• Stated goal:
In the listing below, find the line with "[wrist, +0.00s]", then repeat exactly every line from the top through that one.

• Information shown:
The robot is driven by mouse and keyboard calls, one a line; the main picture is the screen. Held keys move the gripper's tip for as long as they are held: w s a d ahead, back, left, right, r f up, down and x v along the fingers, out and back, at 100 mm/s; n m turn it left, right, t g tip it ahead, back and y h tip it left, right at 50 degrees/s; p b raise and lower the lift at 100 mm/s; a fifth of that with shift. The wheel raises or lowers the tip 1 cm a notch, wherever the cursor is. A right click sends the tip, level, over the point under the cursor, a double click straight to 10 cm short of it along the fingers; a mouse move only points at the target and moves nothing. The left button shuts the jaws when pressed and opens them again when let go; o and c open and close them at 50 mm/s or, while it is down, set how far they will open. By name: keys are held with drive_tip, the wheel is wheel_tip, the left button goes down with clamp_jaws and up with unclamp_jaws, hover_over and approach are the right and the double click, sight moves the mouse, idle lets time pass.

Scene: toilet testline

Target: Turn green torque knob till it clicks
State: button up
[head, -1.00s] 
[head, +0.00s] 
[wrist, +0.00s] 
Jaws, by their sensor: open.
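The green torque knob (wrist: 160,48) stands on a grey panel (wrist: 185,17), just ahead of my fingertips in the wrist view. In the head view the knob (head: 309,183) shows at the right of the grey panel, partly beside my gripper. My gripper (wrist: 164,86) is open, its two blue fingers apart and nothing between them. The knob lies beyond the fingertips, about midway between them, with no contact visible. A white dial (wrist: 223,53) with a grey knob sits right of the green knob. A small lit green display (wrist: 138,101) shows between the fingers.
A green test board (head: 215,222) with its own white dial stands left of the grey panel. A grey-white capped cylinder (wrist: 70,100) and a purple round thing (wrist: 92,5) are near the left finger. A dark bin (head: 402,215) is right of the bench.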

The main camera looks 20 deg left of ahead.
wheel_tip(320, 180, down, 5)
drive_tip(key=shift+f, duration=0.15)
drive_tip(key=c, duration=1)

• Solution to the exercise:
The robot is driven by mouse and keyboard calls, one a line; the main picture is the screen. Held keys move the gripper's tip for as long as they are held: w s a d ahead, back, left, right, r f up, down and x v along the fingers, out and back, at 100 mm/s; n m turn it left, right, t g tip it ahead, back and y h tip it left, right at 50 degrees/s; p b raise and lower the lift at 100 mm/s; a fifth of that with shift. The wheel raises or lowers the tip 1 cm a notch, wherever the cursor is. A right click sends the tip, level, over the point under the cursor, a double click straight to 10 cm short of it along the fingers; a mouse move only points at the target and moves nothing. The left button shuts the jaws when pressed and opens them again when let go; o and c open and close them at 50 mm/s or, while it is down, set how far they will open. By name: keys are held with drive_tip, the wheel is wheel_tip, the left button goes down with clamp_jaws and up with unclamp_jaws, hover_over and approach are the right and the double click, sight moves the mouse, idle lets time pass.

Scene: toilet testline

Target: Turn green torque knob till it clicks
State: button up
[head, -1.00s] 
[head, +0.00s] 
[wrist, +0.00s] 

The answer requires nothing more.